We have another way of investigating these samples too. If we calculate the Kullback-Leibler divergence—\(KL(q_{full}||q_{diag})\)—it can give us an estimate of the amount of information that we lose by using the mean-field assumption relative to the full-covariance approximate posterior. This tells almost exactly the same story.

What this is hinting to us, is that depth matters to the true posterior. In particular, in deeper neural networks there is at least one mode of the true posterior that is ‘nearly mean-field’ and so the ‘cost’ of the mean field approximation appears to decrease with depth.

Big models: Imagenet

The analysis above looks at fairly small models, but our hypothesis is mostly about very large models. In those large models, it is much harder to get a good sense of how the true posterior behaves. We take a different tack. Let’s look at some comparisons from the literature of different mean-field and structured-covariance approaches on ImageNet.

In large networks, structured covariance does not offer a clear advantage in accuracy or uncertainty.

The grey-shaded rows are mean-field (diagonal) methods, while the white-shaded rows are structured approximations using the same neural network architecture. The only clear result is that there isn’t a clear winner. In some cases, the diagonal method has better negative log-likelihood and expected calibration error (measures of aleatoric uncertainty) and sometimes worse. The accuracy seems slightly better for the diagonal approaches. I certainly won’t conclude from this that mean-field is better, but the benefits of adding complexity to the covariance are not apparent. And given that the structured covariance methods take significantly longer to run (~2x longer per epoch for the most efficient versions) and are harder to implement for variational inference, it may not be worth the effort.

Why? Complicated connections can ‘simulate’ complicated distributions.

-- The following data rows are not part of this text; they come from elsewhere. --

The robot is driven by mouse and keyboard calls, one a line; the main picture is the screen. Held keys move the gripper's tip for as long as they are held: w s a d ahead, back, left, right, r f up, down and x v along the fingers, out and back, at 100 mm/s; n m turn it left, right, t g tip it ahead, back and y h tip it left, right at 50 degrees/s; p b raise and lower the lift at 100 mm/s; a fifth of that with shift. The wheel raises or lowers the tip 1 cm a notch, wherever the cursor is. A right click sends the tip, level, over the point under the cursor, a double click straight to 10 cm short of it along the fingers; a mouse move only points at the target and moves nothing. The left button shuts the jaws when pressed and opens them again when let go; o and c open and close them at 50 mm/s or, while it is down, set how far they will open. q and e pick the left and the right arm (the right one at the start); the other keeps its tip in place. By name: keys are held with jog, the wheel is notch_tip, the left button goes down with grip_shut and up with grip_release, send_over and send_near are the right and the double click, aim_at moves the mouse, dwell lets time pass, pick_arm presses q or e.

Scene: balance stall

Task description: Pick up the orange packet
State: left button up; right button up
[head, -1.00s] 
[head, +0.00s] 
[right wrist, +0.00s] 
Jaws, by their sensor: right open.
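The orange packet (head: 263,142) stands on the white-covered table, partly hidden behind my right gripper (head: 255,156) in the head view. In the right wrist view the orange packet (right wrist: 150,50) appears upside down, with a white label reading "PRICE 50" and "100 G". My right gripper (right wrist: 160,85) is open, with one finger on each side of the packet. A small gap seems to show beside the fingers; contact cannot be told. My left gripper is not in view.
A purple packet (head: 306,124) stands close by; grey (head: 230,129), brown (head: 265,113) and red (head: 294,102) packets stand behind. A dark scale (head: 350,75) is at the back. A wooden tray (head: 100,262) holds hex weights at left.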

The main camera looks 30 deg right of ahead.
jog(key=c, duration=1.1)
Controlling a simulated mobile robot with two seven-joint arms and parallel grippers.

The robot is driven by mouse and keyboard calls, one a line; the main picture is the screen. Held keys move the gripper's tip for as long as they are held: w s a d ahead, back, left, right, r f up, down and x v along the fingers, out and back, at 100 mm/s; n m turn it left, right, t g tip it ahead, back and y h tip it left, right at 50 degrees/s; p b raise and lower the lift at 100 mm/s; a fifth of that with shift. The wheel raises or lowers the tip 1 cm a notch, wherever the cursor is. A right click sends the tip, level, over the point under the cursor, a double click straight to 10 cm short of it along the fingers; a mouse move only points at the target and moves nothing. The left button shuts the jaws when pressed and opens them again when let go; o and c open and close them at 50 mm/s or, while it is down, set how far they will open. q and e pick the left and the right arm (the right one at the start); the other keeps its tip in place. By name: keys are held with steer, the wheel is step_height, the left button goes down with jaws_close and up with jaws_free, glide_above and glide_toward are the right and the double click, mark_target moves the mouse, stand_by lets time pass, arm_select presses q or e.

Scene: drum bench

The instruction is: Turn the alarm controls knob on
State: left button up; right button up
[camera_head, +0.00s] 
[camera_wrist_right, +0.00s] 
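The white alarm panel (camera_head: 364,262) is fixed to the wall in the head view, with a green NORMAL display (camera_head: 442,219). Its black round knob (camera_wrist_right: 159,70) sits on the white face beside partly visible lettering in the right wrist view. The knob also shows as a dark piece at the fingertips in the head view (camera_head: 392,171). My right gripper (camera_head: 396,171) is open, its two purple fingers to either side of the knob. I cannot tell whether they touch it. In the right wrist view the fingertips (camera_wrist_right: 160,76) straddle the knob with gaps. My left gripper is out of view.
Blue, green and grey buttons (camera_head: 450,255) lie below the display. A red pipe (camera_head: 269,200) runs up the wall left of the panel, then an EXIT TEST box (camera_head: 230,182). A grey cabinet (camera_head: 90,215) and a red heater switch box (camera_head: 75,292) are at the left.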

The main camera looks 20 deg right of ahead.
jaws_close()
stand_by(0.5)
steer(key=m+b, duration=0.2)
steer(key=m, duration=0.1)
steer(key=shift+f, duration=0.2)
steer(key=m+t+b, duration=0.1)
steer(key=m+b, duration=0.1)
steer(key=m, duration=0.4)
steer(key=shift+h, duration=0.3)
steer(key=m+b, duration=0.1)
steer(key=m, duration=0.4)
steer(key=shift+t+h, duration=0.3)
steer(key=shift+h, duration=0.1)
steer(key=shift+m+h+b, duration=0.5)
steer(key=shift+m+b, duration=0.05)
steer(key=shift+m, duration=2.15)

We’ve reviewed a few suggestive empirical results (more are in the paper). Can we explain these phenomena? In fact, the behaviour may not be that surprising. We start by considering linear models, where it is easy to see that a deep mean-field distribution over weights can result in a distribution over function outputs which has covariance similar to a shallower full-covariance distribution. We even show that the commonly used Matrix Variate Gaussian or K-FAC structured covariance approximation is a special case of three mean-field layers stacked on top of each other with no non-linearities in between.

Then we’ll introduce a new tool, the local product matrix that lets us bridge results from this linear setting into commonly used piecewise-linear neural networks like ones that use Leaky ReLUs.

Last, we’ll consider a different simplifying assumption, looking at the Universal Approximation Theorem in wide neural networks, to see why at least one mode of the true posterior can be approximated by a mean-field network.

Investigating the linear case

Think about a fully-connected neural network without the activation functions. For example, wherever there would have been a ReLU we replace it with the identity. The resulting network is just matrix multiplication. Consider a network with \(L\) layers, each of which has a weight matrix \(W^{(l)}\) for \(1 \leq l < L\). The whole network, with non-linear activations stripped out, is just:

\[\mathbf{y} = \prod^{L}W^{(l)}\mathbf{x} = M^{(L)}\mathbf{x}\]

where we have defined \(M^{(L)}\) as the product matrix.

It’s straightforward to see why the product matrix can have off-diagonal correlations even if each individual weight matrix is mean-field. Let’s zoom in on the simplest case: a two-layer model with 2x2 weight matrices.

\[\begin{aligned}\mathbf{y} &= M^{(2)}\mathbf{x}\\ &= \begin{pmatrix}A_{11} & A_{12}\\ A_{21} & A_{22}\end{pmatrix}\begin{pmatrix}B_{11} & B_{12}\\ B_{21} & B_{22}\end{pmatrix}\mathbf{x}\\ &=\begin{pmatrix}\color{red}{A_{11}}\color{blue}{B_{11}}\color{black} + A_{12}B_{21} & \color{red}{A_{11}}\color{black}B_{12} + A_{12}B_{22}\\ A_{21}\color{blue}{B_{11}}\color{black} + A_{22}B_{21} & A_{21}B_{12} + A_{22}B_{22}\end{pmatrix}\mathbf{x}.\end{aligned}\]

Plainly, elements of the product matrix share terms, and are in general correlated even when the individual elements of the weight matrices are assumed to be diagonal.

In linear models, there’s a straightforward correspondence between the weights and functions. So the deeper mean-field model can express distributions over functions that would require off-diagonal covariance in a shallower model.

FashionMNIST linear model product matrix covariance. Deep mean-field layers induce a product matrix whose covariance has complicated off-diagonal correlations.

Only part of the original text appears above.